The trip is 9.6 mi one way on the newer, easier trail; eight miles on way on the older, steeper, perhaps more scenic trail. You can take one in and the other out.


  • Beginning elevation: , 5,041 ft
  • Lake elevation: , 6,822 ft
  • Highest point on easy trail: , 7,200 ft (2,159-ft gain)
  • Highest point on steeper trail: , 8,118 ft (3,077-ft gain)


  • U.S. Geological Survey Coffee Creek 15' (1:62,500) quadrangle
  • U.S. Geological Survey Caribou Lake 7 1/2' (1:24,000) quad
  • AAA Northwestern California road map

    Driving instructions

    Take California Hwy 299 95 mi east from Arcata or 43 mi west from Redding to Weaverville. Take California Hwy 3 35 mi north past Trinity Center to the Coffee Creek road. Hwy 3 is also accessible off of Interstate 5 from Yreka where it is 64 mi south past Ft. Jones and Callihan to the Coffee Creek Road. Drive west up Coffee Creek road 20.5 mi to the trailhead (last 10 mi is dirt). The gate at Carters Ranch is 0.3 mi too far.


    There is a U.S. Forest Service campground at the upper end of Big Flat. This is a convenient place to car-camp if you arrive Friday evening, October 2. The trail takes off from the southwest side of the meadow. The sign reads "Caribou Trail."


    Precipitation is rare in the fall, but, being among those who have been wet in the Klamaths in October in the past, I will be bringing a light tent. Nights are mild; days can be quite warm.

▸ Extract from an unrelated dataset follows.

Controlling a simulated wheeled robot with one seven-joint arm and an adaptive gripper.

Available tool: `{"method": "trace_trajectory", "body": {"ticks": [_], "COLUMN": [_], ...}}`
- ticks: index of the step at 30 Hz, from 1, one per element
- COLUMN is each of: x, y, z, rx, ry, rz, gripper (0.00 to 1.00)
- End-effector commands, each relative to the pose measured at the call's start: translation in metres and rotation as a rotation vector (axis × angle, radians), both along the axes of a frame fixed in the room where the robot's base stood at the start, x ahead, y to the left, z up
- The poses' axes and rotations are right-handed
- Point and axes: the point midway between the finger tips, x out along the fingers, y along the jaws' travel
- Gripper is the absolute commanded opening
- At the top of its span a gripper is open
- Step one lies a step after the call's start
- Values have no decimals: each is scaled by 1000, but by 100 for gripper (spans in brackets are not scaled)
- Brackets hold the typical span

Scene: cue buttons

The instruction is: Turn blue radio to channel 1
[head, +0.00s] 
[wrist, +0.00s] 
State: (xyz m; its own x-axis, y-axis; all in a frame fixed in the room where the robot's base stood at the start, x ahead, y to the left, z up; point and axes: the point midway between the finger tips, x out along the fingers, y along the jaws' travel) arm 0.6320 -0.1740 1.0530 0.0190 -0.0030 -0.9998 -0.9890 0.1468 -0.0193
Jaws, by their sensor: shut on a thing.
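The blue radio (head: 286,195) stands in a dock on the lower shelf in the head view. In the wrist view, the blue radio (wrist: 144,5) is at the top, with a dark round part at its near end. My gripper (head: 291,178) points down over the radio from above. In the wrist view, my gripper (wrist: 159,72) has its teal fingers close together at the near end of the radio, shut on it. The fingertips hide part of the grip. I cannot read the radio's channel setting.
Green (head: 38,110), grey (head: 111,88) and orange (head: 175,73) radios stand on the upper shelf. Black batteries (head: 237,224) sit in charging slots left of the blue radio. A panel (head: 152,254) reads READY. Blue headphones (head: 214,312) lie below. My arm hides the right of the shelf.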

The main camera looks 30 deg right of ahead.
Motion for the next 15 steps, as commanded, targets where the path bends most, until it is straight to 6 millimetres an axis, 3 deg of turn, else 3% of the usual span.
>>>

    The Klamaths have their fair share of black bears. Hang your food at night. There are a few rattlesnakes; bring a snakebite kit. I suspect that the mosquitos will be down near zero in October, but bring your Cutters anyhow. Water is best boiled or run through a water filter. I use a filter pump called "First Need." Bigfoot prints are only a problem if he or she is still standing in them.


    The lower elevations in the eastern Klamath Mountains lie in a mixed conifer forest consisting of Douglas fir with sugar pines, ponderosa pines, incense cedar, California black oak, and white fir. At higher elevations, red fir with western white pine and Brewer spruce are present.


    The hike begins in the Devonian Salmon Hornblende Schist. This rock unit is composed primarily of hornblende, oligoclase or albite, and clinozoisite. It is commonly foliated with lineated amphibole, fine to medium grained, and is locally gneissic. The protolith is probably a basalt that has been metamorphosed to amphibolite grade. The texture varies from schistose in the south to migmatitic in the north. The unit is from 0.5 to 1 mi thick. Radiometric dating of hornblende has established the age of metamorphism at 270 to 286 million years. A small batch of metasedimentary rocks of middle and upper Paleozoic and Triassic age are passed about 6 miles out. The lake is underlain by a Jurassic rock unit called the Caribou Mountain pluton. The rocks there consists almost entirely of trondhjemite. This is a light-colored granitic rock in which sodic plageoclase is the predominant feldspar and potassium feldspar is scarce or absent. The lake basin was carved to roughly its present shape by glaciers that receded 10 to 15,000 years ago leaving behind the present U-shaped valley.


  • Davis, G.A., Holdaway, M.J., Lipman, P.W., and Romey, W.D., 1965, Structure, metamorphism, and plutonism in the south-central Klamath Mountains, California: Geological Society of America Bulletin v. 73, p. 1547-1552.
  • Hart, John, 1975, Hiking the Bigfoot Country: San Francisco, Sierra Club Totebook, 398 p.
  • Hotz, P.E., Thurber, H.K., Marks, L.Y., and Evans, R.K., 1972, Mineral resources of the Salmon-Trinity Alps Primitive Area, California, with a section on An aeromagnetic survey and interpretation, by Andrew Griscom: U.S. Geological Survey Bulletin 1371-B, p. xii + B1-B267.
  • Irwin, W.P., 1977, Review of Paleozoic rocks of the Klamath Mountains, in Stewart, J.H., Stevens, C.H., and Fritsche, A.E., Paleozoic paleogeography of the western United States. Pacific Coast Paleogeography Symposium 1: Los Angeles, Society of Economic Paleontologists and Mineralogists, Pacific Section, p. 441-454.
  • _____1981, Tectonic accretion of the Klamath Mountains: in Ernst, W.G., ed., 1981, The geotectonic development of California, Rubey Volume I: Englewood Cliffs, New Jersey, p. 29-49.
  • Linkhart, Luther, 1983, The Trinity Alps: a hiking and backpacking guide: Berkeley, Wilderness Press, 206 p.